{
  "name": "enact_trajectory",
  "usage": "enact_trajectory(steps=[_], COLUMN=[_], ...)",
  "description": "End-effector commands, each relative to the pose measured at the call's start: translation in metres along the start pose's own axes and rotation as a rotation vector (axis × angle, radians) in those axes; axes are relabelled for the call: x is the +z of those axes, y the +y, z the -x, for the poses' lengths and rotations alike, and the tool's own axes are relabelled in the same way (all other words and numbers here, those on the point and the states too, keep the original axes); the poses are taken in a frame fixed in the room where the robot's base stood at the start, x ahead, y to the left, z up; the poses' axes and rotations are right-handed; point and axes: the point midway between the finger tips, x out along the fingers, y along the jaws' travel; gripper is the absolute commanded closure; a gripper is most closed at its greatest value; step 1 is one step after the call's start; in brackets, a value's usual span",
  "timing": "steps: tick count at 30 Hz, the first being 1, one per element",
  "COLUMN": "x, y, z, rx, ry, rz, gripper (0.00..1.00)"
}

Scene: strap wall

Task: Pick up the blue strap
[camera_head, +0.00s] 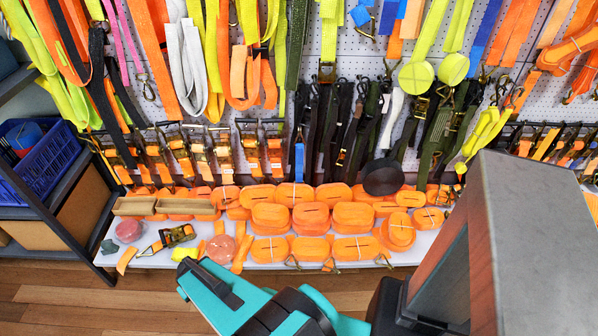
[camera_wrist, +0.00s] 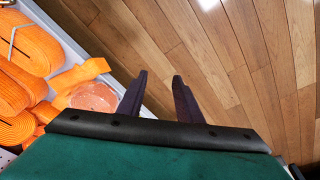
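Several blue straps show in the head view, and I cannot tell which one is meant. A short narrow blue strap (camera_head: 299,160) hangs low in the middle among black straps. A longer blue strap (camera_head: 483,38) hangs at the upper right beside orange ones. A blue piece (camera_head: 389,16) hangs at the top, right of centre. No blue strap shows in the wrist view. My gripper (camera_wrist: 160,76) is open and empty in the wrist view, its two dark fingers apart above the wooden floor, beside the shelf edge. Its fingers are not clear in the head view.
A low white shelf (camera_head: 350,262) holds many orange strap rolls (camera_head: 296,217) and a reddish roll (camera_wrist: 95,97). Straps and ratchets fill the pegboard. A dark rack with a blue basket (camera_head: 45,165) stands left. The wooden floor (camera_head: 90,305) in front is clear. A grey block (camera_head: 535,240) hides the right.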

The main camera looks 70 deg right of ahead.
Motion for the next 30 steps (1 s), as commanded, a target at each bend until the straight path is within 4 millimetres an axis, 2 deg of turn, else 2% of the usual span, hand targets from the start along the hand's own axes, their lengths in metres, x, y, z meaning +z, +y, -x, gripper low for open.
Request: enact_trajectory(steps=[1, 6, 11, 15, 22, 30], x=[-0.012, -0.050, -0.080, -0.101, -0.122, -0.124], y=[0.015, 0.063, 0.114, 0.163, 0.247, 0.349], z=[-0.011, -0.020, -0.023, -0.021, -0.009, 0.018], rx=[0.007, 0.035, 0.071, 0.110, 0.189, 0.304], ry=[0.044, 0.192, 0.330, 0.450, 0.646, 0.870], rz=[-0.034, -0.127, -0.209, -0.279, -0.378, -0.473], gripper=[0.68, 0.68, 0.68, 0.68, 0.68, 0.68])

■ Written task
Track down all lines above with the string "COLUMN" and copy them.

■ Answer for this exercise
  "usage": "enact_trajectory(steps=[_], COLUMN=[_], ...)",
  "COLUMN": "x, y, z, rx, ry, rz, gripper (0.00..1.00)"

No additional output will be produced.